Last year was difficult for most luxury brands. From currency fluctuations to economic volatility, these factors and more are likely to be evident in 2017 as well. Demographics and market saturation have changed the dynamics of the luxury business. Brand extension and broadened distribution were keys to significant growth over the past two decades. However, consumers are spending differently today, whether it be how, where, brand, product and by whom. Additionally, some brands and products appear to be reaching the end of their life cycles. It will not be business as usual for luxury brands going forward. Survivors will need to adapt to the evolving consumer and environment at a faster pace. 

Searching for the new normal

The luxury sector is a victim of its own success as product line extension and increased distribution propelled strong sales growth, higher than average gross margins, return on investment and cash flow, which in turn, financed rapid growth. Luxury brand sales softened over the past two years, consistent with weakness in the overall retail sector. Whether its downturn was due to the economy, saturation, demographics or a combination, the anticipated recovery this year will likely be more muted than past cycles.

In its hay day, luxury meant stature, aspiration, limited in distribution, unique and differentiated. It represented high-quality fashion. Consumers were willing to pay high prices yielding high-profit margins and cash flow for the brand owners. Its customers were generally well educated, older and had a high rate of spendable income. The brand and label translated credibility of fashion and quality. It was not a fad. It had staying power, but less so in recent years.

Over exposure diluted brand uniqueness as did the failure to consistently update product offerings shortened the life cycle for many. Licensing accentuated the growth for a number of brands, but more often than not, with merchandise was not consistent with its heritage. Today, luxury brands are everywhere and available at discount pricing. A number of brands such as Ralph Lauren, Michael Kors, Kate Spade and Coach have redefined their distribution and promotional strategies in an effort to address this and rebuild profitability.  

Adapting to change and opportunities

Luxury brands face a generational shift in the demographics of its U.S. target market, from maturing baby boomers to millennials. Both generations are roughly similar in size, but the latter have considerably less spending power. The baby boomers’ segment grew more affluent, acquiring the taste of and demanding luxury lifestyles. Millennials, on the other hand, do not have the same interests and place a higher priority on experiences and lifestyles. These trends will likely continue to disrupt the traditional luxury market, which will need to target a new customer differently in order to reverse the sales downtrend. The good times of easy growth are probably over for many; winners will need to adapt.

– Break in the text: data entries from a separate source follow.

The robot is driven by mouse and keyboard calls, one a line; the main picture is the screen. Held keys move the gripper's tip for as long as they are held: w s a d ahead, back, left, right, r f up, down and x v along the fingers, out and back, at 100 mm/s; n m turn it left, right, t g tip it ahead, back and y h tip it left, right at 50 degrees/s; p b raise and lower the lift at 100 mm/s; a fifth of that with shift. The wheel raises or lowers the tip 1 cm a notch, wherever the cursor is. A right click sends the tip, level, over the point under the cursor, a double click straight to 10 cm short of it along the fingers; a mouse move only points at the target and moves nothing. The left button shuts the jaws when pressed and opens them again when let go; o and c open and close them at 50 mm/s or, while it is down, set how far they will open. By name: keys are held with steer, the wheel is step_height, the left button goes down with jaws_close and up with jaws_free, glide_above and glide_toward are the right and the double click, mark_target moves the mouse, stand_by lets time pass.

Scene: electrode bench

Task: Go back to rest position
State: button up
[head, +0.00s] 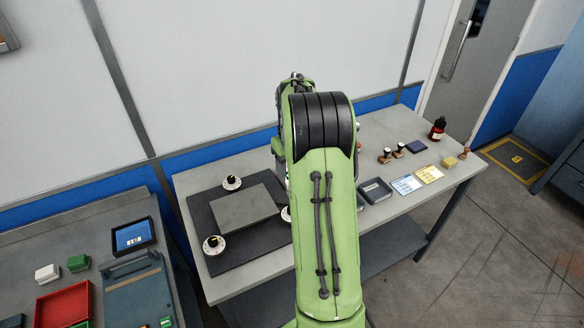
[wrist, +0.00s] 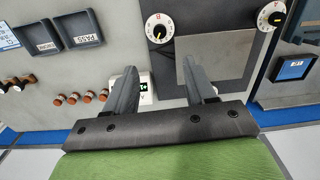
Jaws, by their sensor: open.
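My gripper (wrist: 158,88) shows in the wrist view with its two grey fingers spread apart and nothing between them. It is over the bench, with the dark mat and its grey plate (wrist: 220,60) beyond the right finger. A small white device with a green display (wrist: 145,88) is partly hidden behind the left finger. In the head view my green arm reaches over the middle of the bench (head: 405,222), and the gripper is hidden behind it.
White dials (head: 232,183) sit around the grey plate (head: 243,210) on the dark mat. Stamps (head: 398,150), a dark tray (head: 375,190), cards (head: 429,174) and a dark red bottle (head: 437,128) stand at the right.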

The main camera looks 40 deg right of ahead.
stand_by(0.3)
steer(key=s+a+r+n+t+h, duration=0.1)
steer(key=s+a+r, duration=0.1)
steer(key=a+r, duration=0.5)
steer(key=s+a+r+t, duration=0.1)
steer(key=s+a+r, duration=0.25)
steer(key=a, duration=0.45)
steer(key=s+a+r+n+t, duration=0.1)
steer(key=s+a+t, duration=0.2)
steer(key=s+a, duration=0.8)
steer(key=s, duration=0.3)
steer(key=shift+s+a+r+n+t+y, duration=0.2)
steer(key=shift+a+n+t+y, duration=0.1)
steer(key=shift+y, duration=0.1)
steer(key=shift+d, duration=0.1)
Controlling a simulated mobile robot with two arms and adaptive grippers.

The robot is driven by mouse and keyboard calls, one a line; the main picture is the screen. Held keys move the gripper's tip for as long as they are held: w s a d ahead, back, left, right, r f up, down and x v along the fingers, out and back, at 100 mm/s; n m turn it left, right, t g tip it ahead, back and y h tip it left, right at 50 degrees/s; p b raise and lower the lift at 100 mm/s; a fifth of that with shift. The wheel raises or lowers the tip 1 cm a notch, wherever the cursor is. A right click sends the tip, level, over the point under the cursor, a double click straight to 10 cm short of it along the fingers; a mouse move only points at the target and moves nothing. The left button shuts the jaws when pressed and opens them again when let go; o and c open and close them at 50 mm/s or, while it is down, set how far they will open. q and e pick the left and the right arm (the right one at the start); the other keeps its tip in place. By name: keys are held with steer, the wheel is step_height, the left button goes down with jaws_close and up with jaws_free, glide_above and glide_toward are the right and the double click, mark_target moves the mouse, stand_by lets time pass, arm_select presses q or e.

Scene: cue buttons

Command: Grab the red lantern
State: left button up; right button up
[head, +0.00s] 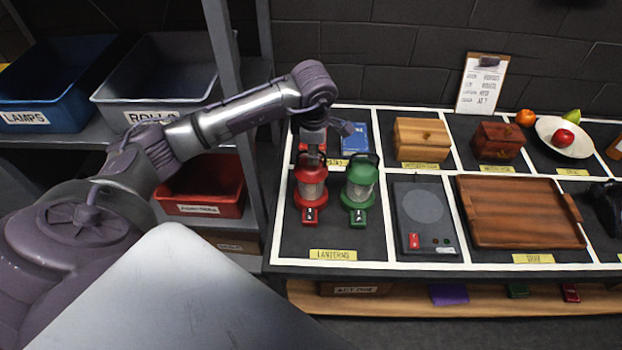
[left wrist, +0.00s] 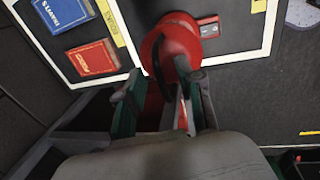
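The red lantern (head: 311,186) stands upright in the lanterns section at the table's left, with a small red tag in front of it. The green lantern (head: 359,186) stands just to its right. My left gripper (head: 313,150) points down right over the red lantern's top. In the left wrist view, its two fingers (left wrist: 163,92) are apart, with red of the lantern (left wrist: 180,38) and its dark handle between and beyond them. I cannot tell whether a finger touches it. The lantern's lower part is hidden in the wrist view. My right gripper is not in view.
A blue book (head: 355,138) lies behind the lanterns, and a red one (left wrist: 92,58) shows in the wrist view. A shelf post (head: 256,195) stands close left of the table. A device with a round plate (head: 424,210) and a wooden tray (head: 515,212) lie to the right.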

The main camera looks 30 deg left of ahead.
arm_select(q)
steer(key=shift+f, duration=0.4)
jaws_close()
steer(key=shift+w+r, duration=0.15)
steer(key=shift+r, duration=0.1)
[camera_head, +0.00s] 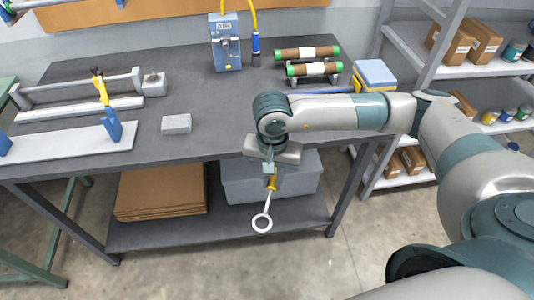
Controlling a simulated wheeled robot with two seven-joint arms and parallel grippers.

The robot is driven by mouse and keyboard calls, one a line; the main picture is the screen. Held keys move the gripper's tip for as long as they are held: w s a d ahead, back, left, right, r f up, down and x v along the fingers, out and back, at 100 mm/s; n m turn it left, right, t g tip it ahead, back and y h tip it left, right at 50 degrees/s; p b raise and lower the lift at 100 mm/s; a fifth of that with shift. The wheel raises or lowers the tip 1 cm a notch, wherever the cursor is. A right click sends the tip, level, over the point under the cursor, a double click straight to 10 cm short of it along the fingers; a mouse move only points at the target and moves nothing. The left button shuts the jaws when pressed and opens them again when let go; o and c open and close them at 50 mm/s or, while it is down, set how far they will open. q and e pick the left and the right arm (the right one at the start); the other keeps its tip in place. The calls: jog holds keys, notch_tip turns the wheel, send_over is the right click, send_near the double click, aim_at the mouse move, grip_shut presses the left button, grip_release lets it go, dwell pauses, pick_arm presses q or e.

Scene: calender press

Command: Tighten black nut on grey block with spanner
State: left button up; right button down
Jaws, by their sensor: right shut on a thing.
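My right gripper (270,168) hangs just off the front edge of the table, pointing down, and is shut on the spanner. The spanner (262,221) has a yellow part at the fingers and a pale ring end that hangs below, over the lower shelf's front. A grey block (154,90) sits at the right end of the roller frame on the left of the table. A small dark spot on its top looks like the black nut (153,77). The gripper is well to the right of and nearer than this block. My left gripper is out of view.
A loose grey block (176,124) lies mid-table. A blue-grey box (226,45), green-ended rolls (308,54) and a yellow-blue stack (374,74) stand at the back. The roller frame (80,90) with a yellow lever fills the left. Below are cardboard (160,195) and a grey bin (240,185).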

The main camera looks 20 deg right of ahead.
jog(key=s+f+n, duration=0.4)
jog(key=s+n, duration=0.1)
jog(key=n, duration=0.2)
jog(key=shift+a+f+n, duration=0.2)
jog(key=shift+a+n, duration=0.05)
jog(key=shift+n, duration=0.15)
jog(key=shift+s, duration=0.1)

Many luxury brand executives have acknowledged this new environment, but few appear to have embraced a new strategy. Luxury brands need to identify with this new generation; create new and compelling reasons to own their merchandise. Digital communication and social media are critical for success, as well is understanding consumer values, attitudes and lifestyles. Key will be positioning products as solutions to issues and providing a longer-term value proposition, as well as leveraging omnichannel capabilities to serve this new consumer.

Ralph Lauren makes a strategy pivot

Ralph Lauren initiated a program of reducing its product assortment and brands, and closing stores, both full price and factory outlets. Promotional activity is being curtailed, although there is still considerable excess merchandise in the pipeline that is still being liquidated. There are lower growth expectations for China, once a rapid growth market. Minimizing brand and product overlap, as well as distribution, should allow for a better targeted marketing campaign to the appropriate consumer. Lastly, sourcing and logistics need to be streamlined so as to introduce new products faster and more efficiently. Ralph Lauren has made important first steps in acknowledging its business model is obsolete and putting in motion these updated strategies to meet the needs of the consumer and marketplace. Burberry, Coach and Michael Kors are all following suit as well.

It’s all about the consumer

Successful brand management needs to focus first on the consumer; who they are, how they shop, what they buy, but more importantly, create the want to purchase. There needs to be less focus on the targeted margin based on a high markup, but rather implementation of strategies to build gross profit dollars. Unique and differentiated merchandise might justify a high markup, but volume targets must be reachable for a profitable business model. Most important, luxury brands must realize the value equation is different for every consumer who will place different priorities on fashion, quality and price. Yesterday’s hot brand does not ensure success in the future.